_Data provided_:
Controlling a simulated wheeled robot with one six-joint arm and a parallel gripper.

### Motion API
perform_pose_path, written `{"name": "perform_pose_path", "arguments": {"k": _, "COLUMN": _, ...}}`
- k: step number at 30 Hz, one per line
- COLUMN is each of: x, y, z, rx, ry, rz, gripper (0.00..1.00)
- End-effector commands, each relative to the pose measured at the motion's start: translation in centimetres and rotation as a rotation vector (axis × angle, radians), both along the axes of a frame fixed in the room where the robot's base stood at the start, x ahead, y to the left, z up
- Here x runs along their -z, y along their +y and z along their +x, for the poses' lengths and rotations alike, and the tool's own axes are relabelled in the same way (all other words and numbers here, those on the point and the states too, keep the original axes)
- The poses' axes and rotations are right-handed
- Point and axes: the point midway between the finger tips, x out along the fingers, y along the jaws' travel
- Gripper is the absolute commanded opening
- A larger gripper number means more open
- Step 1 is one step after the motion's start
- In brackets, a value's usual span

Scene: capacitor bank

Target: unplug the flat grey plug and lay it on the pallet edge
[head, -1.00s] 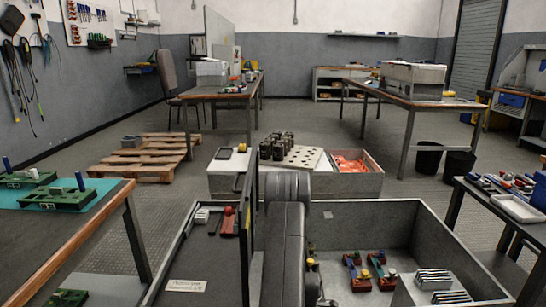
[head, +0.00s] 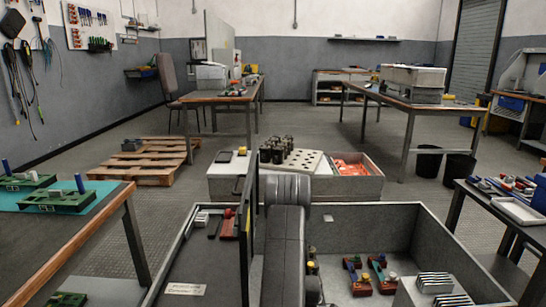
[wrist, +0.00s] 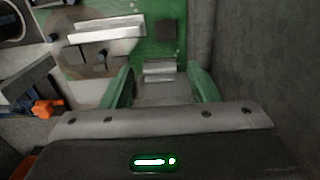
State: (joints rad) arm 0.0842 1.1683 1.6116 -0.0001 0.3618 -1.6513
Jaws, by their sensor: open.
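In the wrist view, a grey block (wrist: 160,70), which looks like the flat grey plug, sits on a green circuit board (wrist: 158,22). My gripper (wrist: 160,86) is open, with one green finger on each side of the grey block's near end. I cannot tell whether the fingers touch it. In the head view, my arm reaches down into the large grey bin, and the gripper is hidden there. The wooden pallet (head: 135,172) lies on the floor at the left, with a small grey box (head: 131,144) at its far side.
The large grey bin (head: 420,215) has high walls around my arm. In the wrist view, a grey wall (wrist: 265,60) stands close at the right and an orange part (wrist: 46,108) lies at the left. A workbench (head: 112,205) stands at the near left.

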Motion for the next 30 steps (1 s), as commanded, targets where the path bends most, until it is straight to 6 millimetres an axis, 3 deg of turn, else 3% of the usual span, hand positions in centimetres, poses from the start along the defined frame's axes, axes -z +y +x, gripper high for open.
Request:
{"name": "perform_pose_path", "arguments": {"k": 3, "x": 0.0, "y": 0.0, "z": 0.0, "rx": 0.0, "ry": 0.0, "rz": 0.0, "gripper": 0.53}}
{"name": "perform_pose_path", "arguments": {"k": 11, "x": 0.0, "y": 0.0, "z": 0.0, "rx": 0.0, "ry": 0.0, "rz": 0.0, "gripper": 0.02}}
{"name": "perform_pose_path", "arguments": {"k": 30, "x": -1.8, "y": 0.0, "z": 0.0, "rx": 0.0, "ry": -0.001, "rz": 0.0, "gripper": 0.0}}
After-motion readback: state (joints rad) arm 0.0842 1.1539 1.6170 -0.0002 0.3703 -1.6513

_Work to do_:
Everything from the line with "[head, -1.00s]" down to the line with "State: (joints rad)" in the data above should be copied exactly, with both end lines kept and the pictures left out.

_Exercise solution_:
[head, -1.00s] 
[head, +0.00s] 
[wrist, +0.00s] 
State: (joints rad) arm 0.0842 1.1683 1.6116 -0.0001 0.3618 -1.6513

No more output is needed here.